### Goal of the exercise
Write the data out again, character for character, with no images.

### Data section
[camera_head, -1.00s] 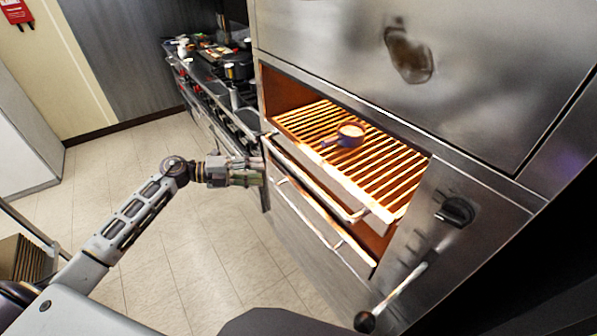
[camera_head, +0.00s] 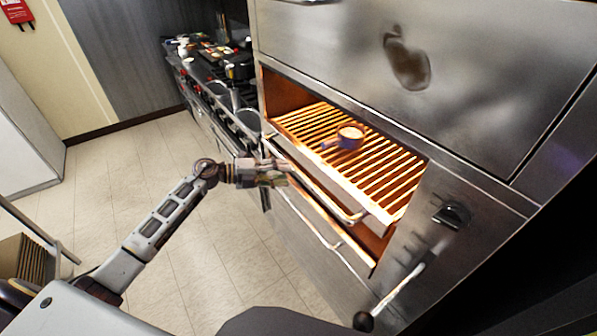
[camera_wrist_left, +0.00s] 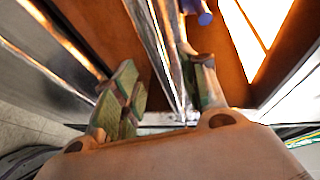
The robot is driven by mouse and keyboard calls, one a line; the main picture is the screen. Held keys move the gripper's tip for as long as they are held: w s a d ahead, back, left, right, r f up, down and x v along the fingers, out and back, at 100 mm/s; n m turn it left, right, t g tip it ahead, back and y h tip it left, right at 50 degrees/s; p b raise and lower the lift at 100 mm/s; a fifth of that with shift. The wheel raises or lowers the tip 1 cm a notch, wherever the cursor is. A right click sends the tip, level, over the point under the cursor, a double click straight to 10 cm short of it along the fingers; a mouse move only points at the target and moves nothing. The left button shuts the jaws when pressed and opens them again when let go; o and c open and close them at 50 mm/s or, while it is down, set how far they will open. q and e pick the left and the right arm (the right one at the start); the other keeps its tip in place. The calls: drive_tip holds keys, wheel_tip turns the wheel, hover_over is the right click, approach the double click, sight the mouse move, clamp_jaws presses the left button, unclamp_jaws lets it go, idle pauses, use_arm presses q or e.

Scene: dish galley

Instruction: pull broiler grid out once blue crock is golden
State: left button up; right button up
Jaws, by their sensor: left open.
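The blue crock (camera_head: 350,140) sits upright on the broiler grid (camera_head: 395,182), its short handle pointing left. Its top looks orange-tan under the broiler's glow. The grid is inside the open broiler, with a metal bar handle (camera_head: 345,213) along its front. My left gripper (camera_head: 284,173) is open at the left end of this handle. In the left wrist view its two fingers (camera_wrist_left: 165,90) stand apart, with a shiny metal bar (camera_wrist_left: 157,50) running between them; contact cannot be told. The crock's blue end (camera_wrist_left: 204,15) shows at the top there. My right gripper is out of view.
A steel front with a dark knob (camera_head: 452,214) and a ball-ended lever (camera_head: 395,292) is right of the opening. A second bar (camera_head: 310,225) lies below the grid handle. A cluttered range (camera_head: 225,75) stands behind; the tiled floor left is clear.

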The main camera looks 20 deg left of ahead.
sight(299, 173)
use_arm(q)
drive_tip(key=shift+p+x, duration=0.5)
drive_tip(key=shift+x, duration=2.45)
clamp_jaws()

### Task output
[camera_head, -1.00s] 
[camera_head, +0.00s] 
[camera_wrist_left, +0.00s] 
The robot is driven by mouse and keyboard calls, one a line; the main picture is the screen. Held keys move the gripper's tip for as long as they are held: w s a d ahead, back, left, right, r f up, down and x v along the fingers, out and back, at 100 mm/s; n m turn it left, right, t g tip it ahead, back and y h tip it left, right at 50 degrees/s; p b raise and lower the lift at 100 mm/s; a fifth of that with shift. The wheel raises or lowers the tip 1 cm a notch, wherever the cursor is. A right click sends the tip, level, over the point under the cursor, a double click straight to 10 cm short of it along the fingers; a mouse move only points at the target and moves nothing. The left button shuts the jaws when pressed and opens them again when let go; o and c open and close them at 50 mm/s or, while it is down, set how far they will open. q and e pick the left and the right arm (the right one at the start); the other keeps its tip in place. The calls: drive_tip holds keys, wheel_tip turns the wheel, hover_over is the right click, approach the double click, sight the mouse move, clamp_jaws presses the left button, unclamp_jaws lets it go, idle pauses, use_arm presses q or e.

Scene: dish galley

Instruction: pull broiler grid out once blue crock is golden
State: left button up; right button up
Jaws, by their sensor: left open.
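The blue crock (camera_head: 350,140) sits upright on the broiler grid (camera_head: 395,182), its short handle pointing left. Its top looks orange-tan under the broiler's glow. The grid is inside the open broiler, with a metal bar handle (camera_head: 345,213) along its front. My left gripper (camera_head: 284,173) is open at the left end of this handle. In the left wrist view its two fingers (camera_wrist_left: 165,90) stand apart, with a shiny metal bar (camera_wrist_left: 157,50) running between them; contact cannot be told. The crock's blue end (camera_wrist_left: 204,15) shows at the top there. My right gripper is out of view.
A steel front with a dark knob (camera_head: 452,214) and a ball-ended lever (camera_head: 395,292) is right of the opening. A second bar (camera_head: 310,225) lies below the grid handle. A cluttered range (camera_head: 225,75) stands behind; the tiled floor left is clear.

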The main camera looks 20 deg left of ahead.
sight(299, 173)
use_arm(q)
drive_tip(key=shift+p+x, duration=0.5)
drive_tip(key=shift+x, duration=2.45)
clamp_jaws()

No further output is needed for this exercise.